- Stated problem: Output, with no changes, the span of lines that opens with the line containing "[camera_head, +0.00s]" and closes with the last line.

- Data lines:
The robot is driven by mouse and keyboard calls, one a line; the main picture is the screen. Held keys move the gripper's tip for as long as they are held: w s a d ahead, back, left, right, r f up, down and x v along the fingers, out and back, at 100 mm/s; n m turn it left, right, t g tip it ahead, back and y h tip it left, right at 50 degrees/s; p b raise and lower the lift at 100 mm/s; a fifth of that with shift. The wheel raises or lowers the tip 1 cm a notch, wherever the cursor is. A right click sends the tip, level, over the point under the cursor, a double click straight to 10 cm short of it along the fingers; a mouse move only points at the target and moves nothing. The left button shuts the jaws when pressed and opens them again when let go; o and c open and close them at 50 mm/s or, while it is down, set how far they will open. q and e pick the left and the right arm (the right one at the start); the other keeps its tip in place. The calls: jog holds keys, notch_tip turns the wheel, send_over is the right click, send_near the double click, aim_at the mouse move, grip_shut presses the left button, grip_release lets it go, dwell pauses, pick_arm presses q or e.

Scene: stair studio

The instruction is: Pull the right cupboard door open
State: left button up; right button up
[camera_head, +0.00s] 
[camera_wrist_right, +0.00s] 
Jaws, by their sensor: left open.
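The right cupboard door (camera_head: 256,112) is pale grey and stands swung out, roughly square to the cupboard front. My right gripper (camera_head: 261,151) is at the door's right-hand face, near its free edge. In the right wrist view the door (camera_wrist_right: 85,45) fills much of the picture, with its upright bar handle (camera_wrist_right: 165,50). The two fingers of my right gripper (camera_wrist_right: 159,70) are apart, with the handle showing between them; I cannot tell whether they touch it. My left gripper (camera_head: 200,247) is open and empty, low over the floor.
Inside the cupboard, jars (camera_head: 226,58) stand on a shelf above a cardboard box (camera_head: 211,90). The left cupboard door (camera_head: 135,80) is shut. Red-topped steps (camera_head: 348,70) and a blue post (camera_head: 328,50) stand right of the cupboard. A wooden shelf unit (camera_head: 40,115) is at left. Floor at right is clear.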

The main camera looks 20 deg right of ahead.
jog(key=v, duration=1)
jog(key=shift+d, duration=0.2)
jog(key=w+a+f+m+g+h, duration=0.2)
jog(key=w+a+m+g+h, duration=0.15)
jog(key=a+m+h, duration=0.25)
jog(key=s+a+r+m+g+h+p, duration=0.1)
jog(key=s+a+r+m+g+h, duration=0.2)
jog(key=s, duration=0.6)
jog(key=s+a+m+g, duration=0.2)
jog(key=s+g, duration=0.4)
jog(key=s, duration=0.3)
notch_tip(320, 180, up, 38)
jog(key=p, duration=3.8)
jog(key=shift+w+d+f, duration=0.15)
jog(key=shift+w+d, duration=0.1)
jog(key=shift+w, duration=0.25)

- Answer to this problem:
[camera_head, +0.00s] 
[camera_wrist_right, +0.00s] 
Jaws, by their sensor: left open.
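The right cupboard door (camera_head: 256,112) is pale grey and stands swung out, roughly square to the cupboard front. My right gripper (camera_head: 261,151) is at the door's right-hand face, near its free edge. In the right wrist view the door (camera_wrist_right: 85,45) fills much of the picture, with its upright bar handle (camera_wrist_right: 165,50). The two fingers of my right gripper (camera_wrist_right: 159,70) are apart, with the handle showing between them; I cannot tell whether they touch it. My left gripper (camera_head: 200,247) is open and empty, low over the floor.
Inside the cupboard, jars (camera_head: 226,58) stand on a shelf above a cardboard box (camera_head: 211,90). The left cupboard door (camera_head: 135,80) is shut. Red-topped steps (camera_head: 348,70) and a blue post (camera_head: 328,50) stand right of the cupboard. A wooden shelf unit (camera_head: 40,115) is at left. Floor at right is clear.

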The main camera looks 20 deg right of ahead.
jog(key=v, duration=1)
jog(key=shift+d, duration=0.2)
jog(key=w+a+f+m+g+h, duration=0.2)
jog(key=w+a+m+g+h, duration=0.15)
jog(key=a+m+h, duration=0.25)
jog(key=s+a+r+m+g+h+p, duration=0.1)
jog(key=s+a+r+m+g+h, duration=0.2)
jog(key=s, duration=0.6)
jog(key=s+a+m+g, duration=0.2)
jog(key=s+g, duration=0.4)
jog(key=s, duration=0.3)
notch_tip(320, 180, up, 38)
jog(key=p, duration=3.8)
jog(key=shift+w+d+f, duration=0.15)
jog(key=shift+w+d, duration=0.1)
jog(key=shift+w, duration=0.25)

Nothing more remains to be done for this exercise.